» **Stated task**: Copy each line of the records that contains the word "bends".

» **Material provided**:
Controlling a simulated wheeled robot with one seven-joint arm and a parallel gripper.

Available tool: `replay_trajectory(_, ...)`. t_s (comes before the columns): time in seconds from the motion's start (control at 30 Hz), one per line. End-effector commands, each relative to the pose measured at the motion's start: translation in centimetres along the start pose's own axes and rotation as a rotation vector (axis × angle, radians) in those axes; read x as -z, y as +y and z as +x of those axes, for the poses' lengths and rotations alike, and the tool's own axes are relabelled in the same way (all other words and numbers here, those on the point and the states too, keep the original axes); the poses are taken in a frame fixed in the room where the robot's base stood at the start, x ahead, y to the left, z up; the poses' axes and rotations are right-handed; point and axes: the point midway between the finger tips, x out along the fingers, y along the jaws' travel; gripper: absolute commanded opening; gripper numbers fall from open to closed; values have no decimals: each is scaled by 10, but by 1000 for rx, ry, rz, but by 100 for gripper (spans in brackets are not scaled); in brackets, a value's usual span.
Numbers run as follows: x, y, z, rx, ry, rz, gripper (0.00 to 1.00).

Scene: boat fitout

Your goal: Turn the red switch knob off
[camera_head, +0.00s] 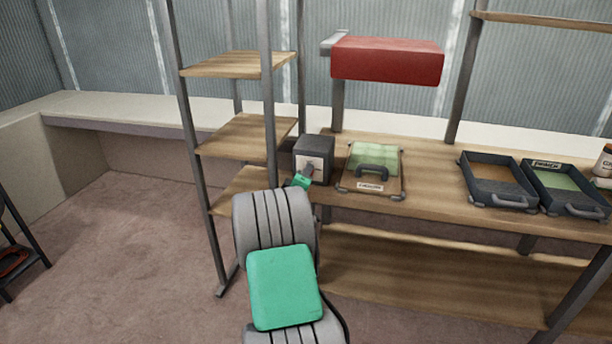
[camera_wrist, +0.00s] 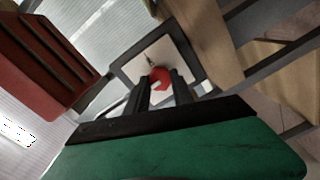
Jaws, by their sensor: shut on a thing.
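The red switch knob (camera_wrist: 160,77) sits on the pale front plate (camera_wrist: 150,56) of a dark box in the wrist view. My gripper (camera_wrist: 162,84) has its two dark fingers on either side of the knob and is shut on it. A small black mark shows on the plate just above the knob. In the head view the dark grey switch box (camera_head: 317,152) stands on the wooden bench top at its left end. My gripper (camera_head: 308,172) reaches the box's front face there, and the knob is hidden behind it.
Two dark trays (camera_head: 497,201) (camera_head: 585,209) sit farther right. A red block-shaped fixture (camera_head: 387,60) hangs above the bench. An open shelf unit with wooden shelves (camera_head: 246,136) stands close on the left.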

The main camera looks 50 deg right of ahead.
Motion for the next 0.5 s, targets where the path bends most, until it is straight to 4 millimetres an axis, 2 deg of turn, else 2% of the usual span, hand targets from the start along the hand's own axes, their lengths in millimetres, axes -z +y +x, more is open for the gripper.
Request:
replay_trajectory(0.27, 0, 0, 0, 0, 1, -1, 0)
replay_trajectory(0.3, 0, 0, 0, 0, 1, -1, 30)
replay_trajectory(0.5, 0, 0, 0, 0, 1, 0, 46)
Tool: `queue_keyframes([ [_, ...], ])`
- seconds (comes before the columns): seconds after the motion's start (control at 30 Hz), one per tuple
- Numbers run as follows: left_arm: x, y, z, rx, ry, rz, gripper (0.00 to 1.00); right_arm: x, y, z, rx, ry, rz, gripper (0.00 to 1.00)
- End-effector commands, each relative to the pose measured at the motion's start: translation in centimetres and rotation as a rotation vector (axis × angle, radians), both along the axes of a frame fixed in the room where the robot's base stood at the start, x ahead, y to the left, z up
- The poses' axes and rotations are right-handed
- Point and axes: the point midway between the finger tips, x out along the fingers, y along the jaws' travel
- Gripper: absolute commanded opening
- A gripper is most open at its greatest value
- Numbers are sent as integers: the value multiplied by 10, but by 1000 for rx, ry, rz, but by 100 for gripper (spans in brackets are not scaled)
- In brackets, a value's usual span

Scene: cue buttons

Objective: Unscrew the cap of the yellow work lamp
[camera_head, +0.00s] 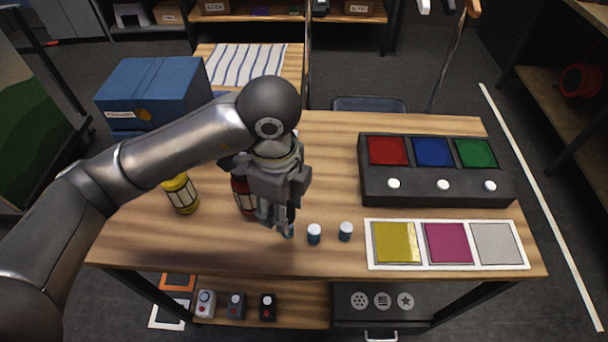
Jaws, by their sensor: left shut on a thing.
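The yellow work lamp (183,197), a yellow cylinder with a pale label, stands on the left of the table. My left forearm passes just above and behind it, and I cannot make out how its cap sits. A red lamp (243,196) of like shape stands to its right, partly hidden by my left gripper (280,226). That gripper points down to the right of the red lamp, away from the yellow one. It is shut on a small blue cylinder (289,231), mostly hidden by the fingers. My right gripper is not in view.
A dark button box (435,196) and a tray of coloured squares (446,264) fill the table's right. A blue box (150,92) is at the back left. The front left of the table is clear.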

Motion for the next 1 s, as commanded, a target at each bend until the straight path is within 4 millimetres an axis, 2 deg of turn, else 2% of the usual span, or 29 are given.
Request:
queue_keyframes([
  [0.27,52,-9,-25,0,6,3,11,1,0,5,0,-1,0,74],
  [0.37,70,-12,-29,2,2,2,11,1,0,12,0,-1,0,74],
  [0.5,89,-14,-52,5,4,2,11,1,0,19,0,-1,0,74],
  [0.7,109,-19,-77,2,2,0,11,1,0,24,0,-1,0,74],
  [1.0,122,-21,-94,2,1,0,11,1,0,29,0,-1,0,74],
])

--

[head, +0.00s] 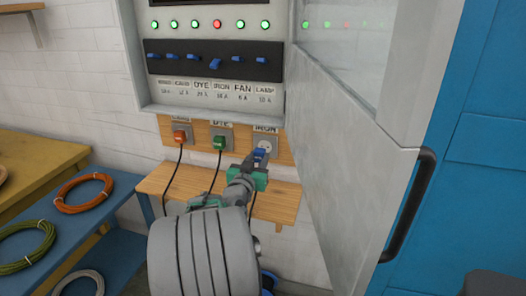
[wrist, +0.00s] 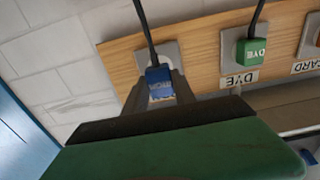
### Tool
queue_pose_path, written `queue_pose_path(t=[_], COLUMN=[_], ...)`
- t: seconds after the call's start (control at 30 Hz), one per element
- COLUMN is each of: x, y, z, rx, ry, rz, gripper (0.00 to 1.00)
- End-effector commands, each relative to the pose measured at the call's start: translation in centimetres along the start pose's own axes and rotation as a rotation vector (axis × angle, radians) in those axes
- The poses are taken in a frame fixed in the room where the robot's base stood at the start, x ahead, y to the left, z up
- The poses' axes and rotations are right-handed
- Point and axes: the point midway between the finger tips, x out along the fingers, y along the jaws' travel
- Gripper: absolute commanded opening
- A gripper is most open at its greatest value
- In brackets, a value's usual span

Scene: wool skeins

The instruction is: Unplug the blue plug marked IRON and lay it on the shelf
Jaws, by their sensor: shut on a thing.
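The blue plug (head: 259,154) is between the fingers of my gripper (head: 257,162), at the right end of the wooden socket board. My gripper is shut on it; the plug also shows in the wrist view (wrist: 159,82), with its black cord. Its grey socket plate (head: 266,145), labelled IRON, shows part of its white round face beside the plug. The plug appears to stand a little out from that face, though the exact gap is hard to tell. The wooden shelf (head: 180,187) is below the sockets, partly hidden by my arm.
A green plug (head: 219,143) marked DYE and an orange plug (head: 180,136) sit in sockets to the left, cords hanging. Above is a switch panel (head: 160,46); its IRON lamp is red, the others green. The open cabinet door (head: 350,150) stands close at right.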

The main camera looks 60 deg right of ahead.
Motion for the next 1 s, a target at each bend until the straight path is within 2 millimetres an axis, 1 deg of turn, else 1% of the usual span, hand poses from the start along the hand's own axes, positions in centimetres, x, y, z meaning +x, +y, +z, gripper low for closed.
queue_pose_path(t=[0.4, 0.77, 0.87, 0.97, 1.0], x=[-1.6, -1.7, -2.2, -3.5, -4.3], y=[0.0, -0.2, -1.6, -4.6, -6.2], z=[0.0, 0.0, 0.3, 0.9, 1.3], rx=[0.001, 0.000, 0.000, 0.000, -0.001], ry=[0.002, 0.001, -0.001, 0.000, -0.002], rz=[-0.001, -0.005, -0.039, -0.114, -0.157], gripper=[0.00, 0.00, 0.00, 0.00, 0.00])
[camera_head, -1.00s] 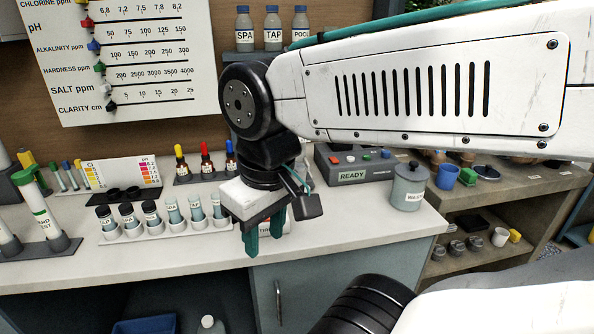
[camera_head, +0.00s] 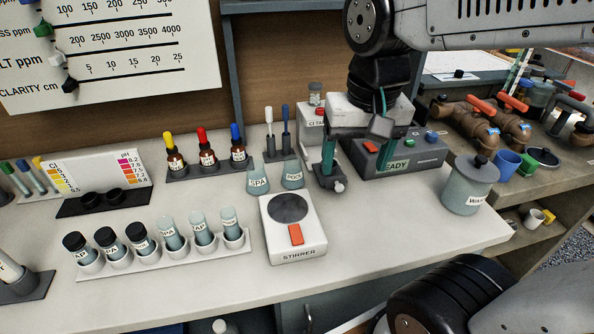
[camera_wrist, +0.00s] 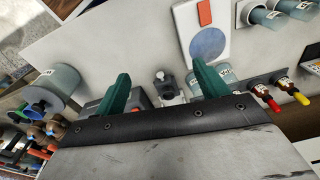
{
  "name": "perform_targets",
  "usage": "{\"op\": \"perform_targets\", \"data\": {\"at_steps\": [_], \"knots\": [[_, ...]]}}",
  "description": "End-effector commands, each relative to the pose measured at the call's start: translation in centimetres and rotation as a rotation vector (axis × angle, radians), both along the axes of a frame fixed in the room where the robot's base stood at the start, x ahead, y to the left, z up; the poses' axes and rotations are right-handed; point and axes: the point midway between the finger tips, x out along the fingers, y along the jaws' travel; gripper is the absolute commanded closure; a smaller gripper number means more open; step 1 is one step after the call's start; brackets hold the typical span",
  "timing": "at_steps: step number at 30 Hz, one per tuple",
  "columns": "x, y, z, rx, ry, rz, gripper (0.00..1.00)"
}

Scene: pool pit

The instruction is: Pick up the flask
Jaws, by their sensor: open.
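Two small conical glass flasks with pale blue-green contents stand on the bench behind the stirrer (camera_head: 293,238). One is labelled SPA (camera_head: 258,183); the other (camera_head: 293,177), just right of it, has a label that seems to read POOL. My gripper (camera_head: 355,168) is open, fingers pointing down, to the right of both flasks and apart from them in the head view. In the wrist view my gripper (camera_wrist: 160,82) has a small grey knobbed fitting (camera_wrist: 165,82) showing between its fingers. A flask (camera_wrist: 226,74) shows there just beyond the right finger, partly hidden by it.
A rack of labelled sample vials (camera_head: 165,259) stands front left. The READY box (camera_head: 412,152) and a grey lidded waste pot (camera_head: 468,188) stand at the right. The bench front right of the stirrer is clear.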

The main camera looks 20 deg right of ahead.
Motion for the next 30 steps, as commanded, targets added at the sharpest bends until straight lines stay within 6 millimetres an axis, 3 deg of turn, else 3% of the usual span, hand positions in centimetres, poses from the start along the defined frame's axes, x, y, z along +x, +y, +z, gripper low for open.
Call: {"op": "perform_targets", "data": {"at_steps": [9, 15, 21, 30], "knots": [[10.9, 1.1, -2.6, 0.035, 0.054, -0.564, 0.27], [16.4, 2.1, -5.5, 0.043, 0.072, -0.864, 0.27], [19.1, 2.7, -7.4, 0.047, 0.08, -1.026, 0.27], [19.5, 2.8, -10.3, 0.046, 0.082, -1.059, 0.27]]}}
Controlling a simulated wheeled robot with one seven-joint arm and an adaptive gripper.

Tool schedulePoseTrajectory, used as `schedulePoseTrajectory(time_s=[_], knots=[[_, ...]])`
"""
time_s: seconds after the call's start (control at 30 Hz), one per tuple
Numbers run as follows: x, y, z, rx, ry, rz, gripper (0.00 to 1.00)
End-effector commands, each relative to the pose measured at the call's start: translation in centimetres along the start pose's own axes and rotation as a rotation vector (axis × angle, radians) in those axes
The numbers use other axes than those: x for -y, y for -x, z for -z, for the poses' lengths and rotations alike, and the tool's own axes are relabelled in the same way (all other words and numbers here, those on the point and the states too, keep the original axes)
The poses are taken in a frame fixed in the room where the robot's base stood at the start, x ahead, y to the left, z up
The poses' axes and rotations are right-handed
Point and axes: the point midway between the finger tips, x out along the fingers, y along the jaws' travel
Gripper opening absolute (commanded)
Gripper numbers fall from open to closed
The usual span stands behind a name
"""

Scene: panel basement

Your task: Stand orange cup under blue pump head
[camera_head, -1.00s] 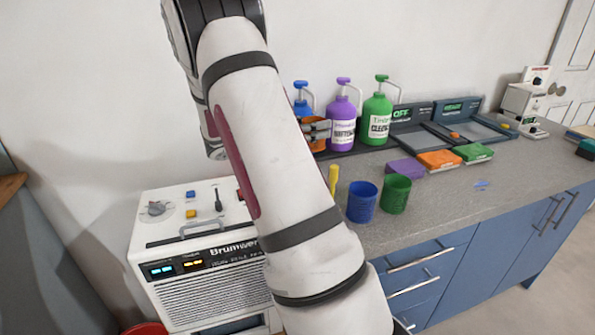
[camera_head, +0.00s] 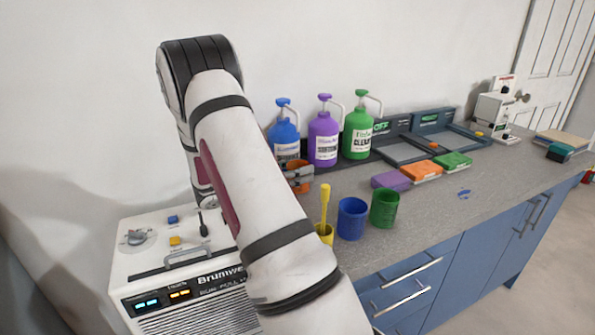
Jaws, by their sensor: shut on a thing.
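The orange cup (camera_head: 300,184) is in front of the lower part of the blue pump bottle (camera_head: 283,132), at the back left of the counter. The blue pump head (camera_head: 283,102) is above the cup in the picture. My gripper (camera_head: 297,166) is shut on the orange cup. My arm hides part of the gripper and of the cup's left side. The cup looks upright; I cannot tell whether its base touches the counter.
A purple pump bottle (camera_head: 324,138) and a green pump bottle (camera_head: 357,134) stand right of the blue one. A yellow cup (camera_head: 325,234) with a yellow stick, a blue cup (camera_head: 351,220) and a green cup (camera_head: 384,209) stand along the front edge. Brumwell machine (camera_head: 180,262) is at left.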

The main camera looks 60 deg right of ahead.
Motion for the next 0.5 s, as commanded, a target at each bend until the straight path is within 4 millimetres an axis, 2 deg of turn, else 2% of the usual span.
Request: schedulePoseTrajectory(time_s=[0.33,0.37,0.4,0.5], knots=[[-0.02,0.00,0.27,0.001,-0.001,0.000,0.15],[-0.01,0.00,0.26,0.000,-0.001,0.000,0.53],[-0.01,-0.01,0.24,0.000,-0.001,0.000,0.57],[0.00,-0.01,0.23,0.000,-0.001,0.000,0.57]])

...

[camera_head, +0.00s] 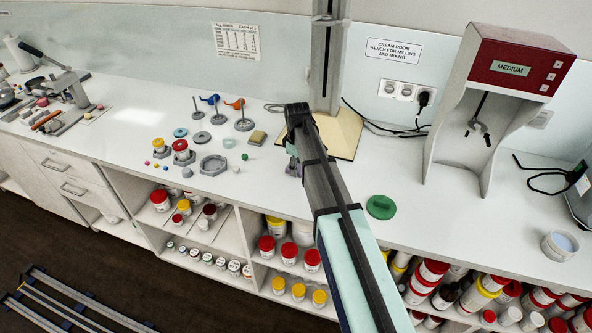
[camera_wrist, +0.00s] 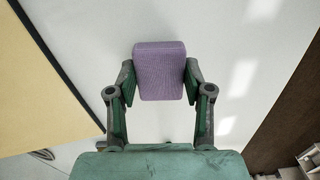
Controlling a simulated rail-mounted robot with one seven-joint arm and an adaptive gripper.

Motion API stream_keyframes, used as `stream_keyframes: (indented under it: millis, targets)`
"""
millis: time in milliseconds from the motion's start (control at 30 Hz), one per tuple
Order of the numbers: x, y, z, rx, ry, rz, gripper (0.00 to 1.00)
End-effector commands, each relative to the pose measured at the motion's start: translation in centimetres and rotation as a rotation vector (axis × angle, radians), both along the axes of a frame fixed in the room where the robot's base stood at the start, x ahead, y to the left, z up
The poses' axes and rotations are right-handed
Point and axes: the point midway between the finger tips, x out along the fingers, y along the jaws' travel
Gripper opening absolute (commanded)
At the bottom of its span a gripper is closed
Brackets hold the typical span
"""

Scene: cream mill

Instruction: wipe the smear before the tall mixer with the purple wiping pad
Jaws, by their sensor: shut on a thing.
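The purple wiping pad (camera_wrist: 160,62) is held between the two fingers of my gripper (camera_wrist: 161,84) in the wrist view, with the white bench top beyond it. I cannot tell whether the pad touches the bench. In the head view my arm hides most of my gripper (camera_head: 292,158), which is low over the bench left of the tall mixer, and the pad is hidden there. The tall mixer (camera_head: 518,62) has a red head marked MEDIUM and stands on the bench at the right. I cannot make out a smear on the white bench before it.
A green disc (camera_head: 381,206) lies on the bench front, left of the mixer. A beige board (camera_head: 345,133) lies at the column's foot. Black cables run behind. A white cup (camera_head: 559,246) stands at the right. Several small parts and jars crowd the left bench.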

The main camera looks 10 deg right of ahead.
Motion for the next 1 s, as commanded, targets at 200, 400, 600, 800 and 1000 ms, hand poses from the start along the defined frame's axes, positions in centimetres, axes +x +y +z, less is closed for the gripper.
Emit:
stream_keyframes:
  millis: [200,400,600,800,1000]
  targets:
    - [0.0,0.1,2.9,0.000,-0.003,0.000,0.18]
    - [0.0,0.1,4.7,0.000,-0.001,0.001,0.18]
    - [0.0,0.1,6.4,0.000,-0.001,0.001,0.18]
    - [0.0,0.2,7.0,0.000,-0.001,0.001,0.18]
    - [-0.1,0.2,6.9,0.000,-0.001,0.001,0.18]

» **Right answer**:
Motion for the next 0.5 s, targets where the path bends most, until it is straight to 4 millimetres an axis, 2 deg of turn, else 2% of the usual span, hand targets from the start along the hand's own axes, their lengths in millimetres, axes -z +y +x, more is open for the gripper.
Motion for the next 30 steps, as commanded, targets added at the sharpest bends until straight lines stay within 6 millimetres an axis, 3 deg of turn, else 3% of the usual span, hand positions in centimetres, poses from the start along the defined frame's axes, x, y, z along +x, +y, +z, gripper low for open.

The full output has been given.